_AIM OF THE TASK_
Your task is to copy the stretch of lines in the records below that begins with the line containing "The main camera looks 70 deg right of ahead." and ends with the line containing "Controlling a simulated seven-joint", exactly as written, with nothing added.

_RECORDS FOR THIS TASK_

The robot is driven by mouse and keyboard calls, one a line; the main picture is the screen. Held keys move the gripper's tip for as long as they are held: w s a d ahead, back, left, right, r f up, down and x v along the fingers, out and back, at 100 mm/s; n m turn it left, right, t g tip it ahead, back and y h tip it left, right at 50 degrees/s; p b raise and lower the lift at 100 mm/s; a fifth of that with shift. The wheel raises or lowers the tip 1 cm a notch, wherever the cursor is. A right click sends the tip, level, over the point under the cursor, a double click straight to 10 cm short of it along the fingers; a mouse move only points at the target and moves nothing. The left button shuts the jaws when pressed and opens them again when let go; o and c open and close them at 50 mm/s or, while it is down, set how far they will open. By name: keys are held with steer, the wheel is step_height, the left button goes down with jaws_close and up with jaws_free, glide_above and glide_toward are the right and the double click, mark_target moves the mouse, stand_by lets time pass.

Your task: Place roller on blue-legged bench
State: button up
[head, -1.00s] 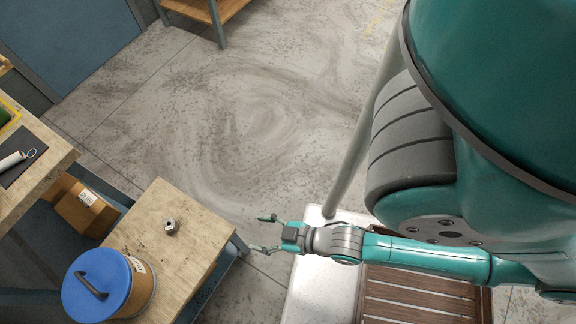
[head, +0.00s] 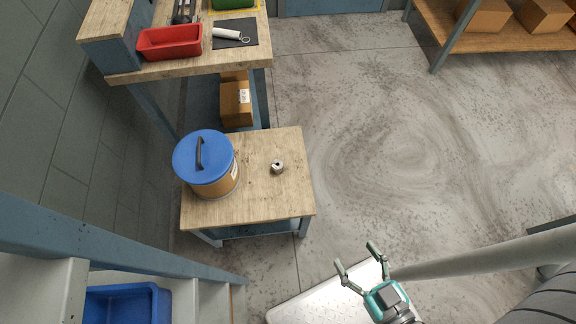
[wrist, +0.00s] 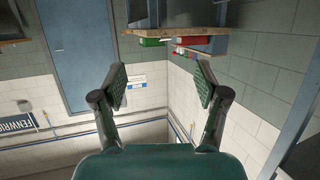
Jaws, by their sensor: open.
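A small grey metal piece with a hole (head: 278,167), which looks like the roller, rests on the low wooden bench (head: 262,205) with blue legs. It sits right of the middle of the bench top, apart from the blue-lidded drum. My gripper (head: 357,256) is open and empty, to the lower right of the bench and clear of it in the head view. In the wrist view my gripper (wrist: 160,86) shows both fingers spread with nothing between them. Neither the metal piece nor the low bench can be made out there.
A drum with a blue lid (head: 202,158) stands on the bench's left. Behind is a taller workbench (head: 190,68) with a red bin (head: 170,42) and a dark mat (head: 236,34). A blue frame with a blue bin (head: 125,305) is at lower left. Floor right of the bench is clear.

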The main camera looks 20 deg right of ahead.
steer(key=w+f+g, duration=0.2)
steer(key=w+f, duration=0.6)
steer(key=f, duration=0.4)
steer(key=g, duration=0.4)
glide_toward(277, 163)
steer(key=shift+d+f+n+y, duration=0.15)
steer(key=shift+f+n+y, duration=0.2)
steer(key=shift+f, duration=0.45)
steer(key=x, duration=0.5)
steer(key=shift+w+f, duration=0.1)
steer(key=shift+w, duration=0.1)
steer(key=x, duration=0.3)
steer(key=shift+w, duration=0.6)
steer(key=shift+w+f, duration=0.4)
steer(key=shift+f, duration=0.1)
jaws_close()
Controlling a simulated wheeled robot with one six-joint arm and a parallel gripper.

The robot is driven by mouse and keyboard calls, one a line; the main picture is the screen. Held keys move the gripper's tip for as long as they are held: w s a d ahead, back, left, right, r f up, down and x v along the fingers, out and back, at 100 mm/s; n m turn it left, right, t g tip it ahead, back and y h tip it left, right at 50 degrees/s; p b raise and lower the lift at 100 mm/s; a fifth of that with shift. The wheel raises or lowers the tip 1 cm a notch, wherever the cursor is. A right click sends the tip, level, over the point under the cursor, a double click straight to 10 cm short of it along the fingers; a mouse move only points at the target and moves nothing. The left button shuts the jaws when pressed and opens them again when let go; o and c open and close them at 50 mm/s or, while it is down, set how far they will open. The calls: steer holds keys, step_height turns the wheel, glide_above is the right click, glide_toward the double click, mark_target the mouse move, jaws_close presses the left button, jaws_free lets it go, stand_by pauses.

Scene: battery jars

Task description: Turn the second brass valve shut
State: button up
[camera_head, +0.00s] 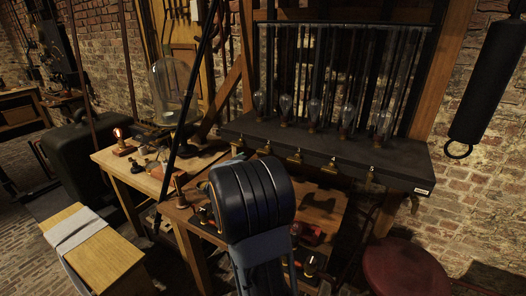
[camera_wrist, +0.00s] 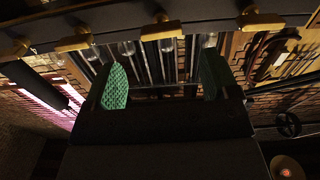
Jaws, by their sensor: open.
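A row of brass valves runs along the front edge of a dark shelf; the second from the left (camera_head: 266,148) shows in the head view. Several glass jars (camera_head: 312,108) stand on the shelf (camera_head: 350,152) behind them. The wrist view looks upside down, with brass valves (camera_wrist: 162,31) along its top; which is the second there I cannot tell for sure. My gripper (camera_wrist: 164,82) is open and empty, its green pads wide apart. It appears apart from the valves in the wrist view. My dark arm hides it in the head view.
A wooden workbench (camera_head: 325,208) stands below the shelf. A glass bell jar (camera_head: 172,88) and a lit bulb (camera_head: 118,134) stand on a table at left. A red stool (camera_head: 405,268) is at lower right. A black cylinder (camera_head: 490,80) hangs at upper right.

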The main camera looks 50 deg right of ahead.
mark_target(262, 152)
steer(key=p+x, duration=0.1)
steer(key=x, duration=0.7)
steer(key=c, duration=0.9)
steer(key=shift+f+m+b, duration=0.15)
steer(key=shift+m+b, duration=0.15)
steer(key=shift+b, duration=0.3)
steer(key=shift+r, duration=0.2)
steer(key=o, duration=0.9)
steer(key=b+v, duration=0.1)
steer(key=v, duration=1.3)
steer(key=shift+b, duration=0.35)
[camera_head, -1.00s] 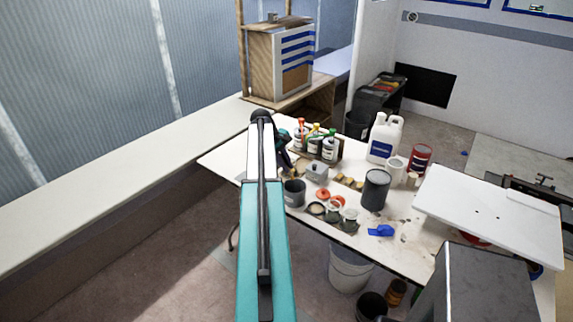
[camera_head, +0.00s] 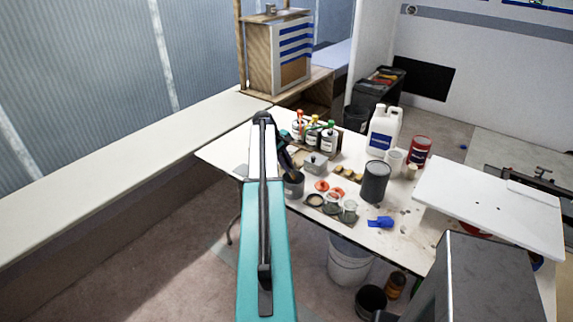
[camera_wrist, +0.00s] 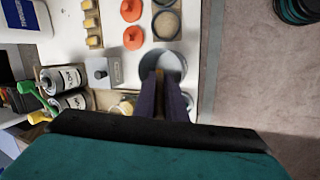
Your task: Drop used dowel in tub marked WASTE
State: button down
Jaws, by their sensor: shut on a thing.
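My gripper (camera_head: 291,172) is at the left part of the white table, with its dark fingers pointing down at a dark grey tub (camera_head: 293,189). In the wrist view the fingers (camera_wrist: 166,76) are closed around a thin brown dowel (camera_wrist: 159,103), mostly hidden between them. The fingertips overlap the near side of the round tub (camera_wrist: 176,59). I cannot tell whether the dowel's tip is inside the rim or above it. No WASTE marking is readable on the tub.
A grey metal box (camera_head: 315,163), labelled bottles (camera_head: 329,141) and orange lids (camera_head: 322,186) stand close by. A dark can (camera_head: 375,182), a white jug (camera_head: 381,135) and a blue object (camera_head: 380,222) are farther right. The table's front edge is near the tub.

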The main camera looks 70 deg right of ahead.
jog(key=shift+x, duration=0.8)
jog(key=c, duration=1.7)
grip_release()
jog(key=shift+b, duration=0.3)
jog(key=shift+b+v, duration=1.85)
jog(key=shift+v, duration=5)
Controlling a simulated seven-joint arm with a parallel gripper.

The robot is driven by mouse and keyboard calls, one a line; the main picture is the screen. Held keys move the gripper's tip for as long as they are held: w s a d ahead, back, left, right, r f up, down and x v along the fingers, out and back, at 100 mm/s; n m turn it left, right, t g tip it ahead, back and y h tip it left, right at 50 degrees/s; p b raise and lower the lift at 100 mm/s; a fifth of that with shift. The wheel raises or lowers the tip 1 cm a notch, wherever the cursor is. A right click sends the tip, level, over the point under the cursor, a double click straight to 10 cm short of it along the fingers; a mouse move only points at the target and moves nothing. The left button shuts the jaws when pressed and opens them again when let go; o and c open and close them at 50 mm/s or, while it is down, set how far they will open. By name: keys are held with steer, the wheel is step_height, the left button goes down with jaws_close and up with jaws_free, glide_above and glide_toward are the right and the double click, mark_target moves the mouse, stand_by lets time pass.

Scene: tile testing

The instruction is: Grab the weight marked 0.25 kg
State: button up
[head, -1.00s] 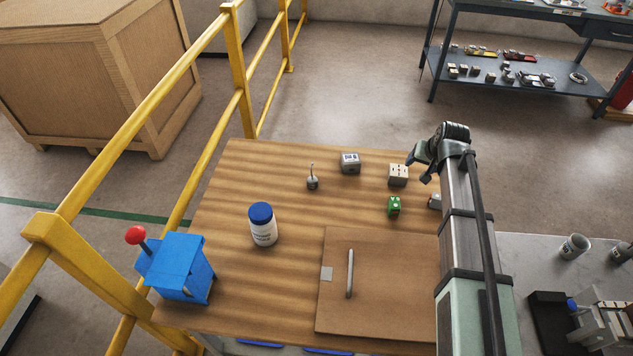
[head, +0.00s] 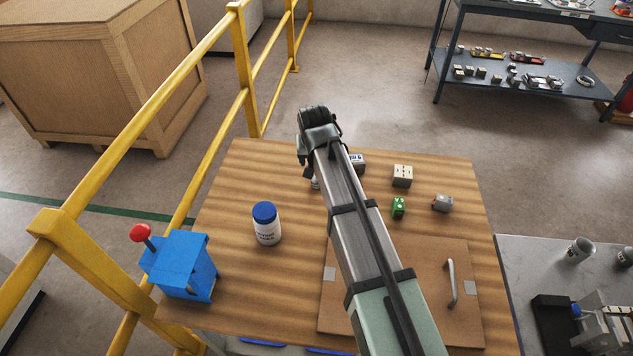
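A small metal weight (head: 316,184) stands on the wooden table, mostly hidden behind my arm; only a sliver of its lower part shows. Any marking on it is too small to read. My gripper (head: 305,174) points down beside and over the weight at the back of the table. Its fingers are small and dark here, and whether they touch the weight or are open cannot be made out.
A white bottle with blue lid (head: 266,224) stands left of my arm. A partly hidden grey block (head: 357,163) is behind my arm. A blue lever box (head: 181,268) stands front left.

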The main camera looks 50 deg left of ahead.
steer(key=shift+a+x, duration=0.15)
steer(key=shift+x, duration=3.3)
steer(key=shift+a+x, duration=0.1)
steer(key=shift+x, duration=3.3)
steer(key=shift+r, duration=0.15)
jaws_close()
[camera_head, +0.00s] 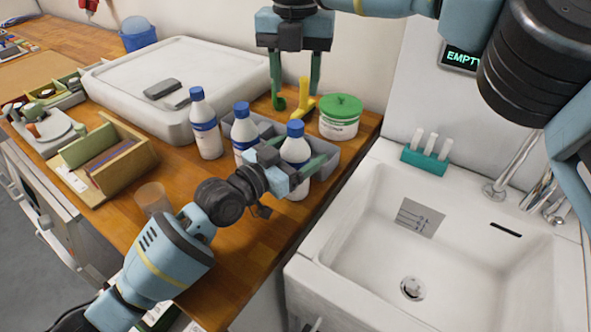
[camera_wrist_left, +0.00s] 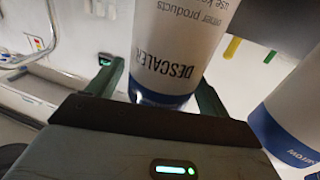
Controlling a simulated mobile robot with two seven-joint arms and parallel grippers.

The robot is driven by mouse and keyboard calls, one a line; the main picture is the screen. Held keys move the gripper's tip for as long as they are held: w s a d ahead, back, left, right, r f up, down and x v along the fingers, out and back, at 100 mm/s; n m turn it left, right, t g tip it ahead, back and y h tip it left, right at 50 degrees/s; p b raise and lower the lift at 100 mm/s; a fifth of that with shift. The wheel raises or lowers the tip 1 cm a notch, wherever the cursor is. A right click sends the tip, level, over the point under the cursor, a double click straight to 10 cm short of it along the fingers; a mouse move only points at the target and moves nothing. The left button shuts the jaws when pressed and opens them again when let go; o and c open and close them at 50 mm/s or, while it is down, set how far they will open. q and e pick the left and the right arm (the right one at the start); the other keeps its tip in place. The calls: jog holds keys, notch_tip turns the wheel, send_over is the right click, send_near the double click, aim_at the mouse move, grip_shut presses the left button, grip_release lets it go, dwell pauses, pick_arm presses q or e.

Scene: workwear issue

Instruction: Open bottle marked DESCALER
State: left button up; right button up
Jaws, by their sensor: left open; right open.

_THE SOLUTION_
The main camera looks 70 deg right of ahead.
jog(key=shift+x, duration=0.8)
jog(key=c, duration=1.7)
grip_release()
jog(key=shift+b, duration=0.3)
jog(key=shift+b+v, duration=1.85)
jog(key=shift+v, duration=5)
Controlling a simulated seven-joint arm with a parallel gripper.

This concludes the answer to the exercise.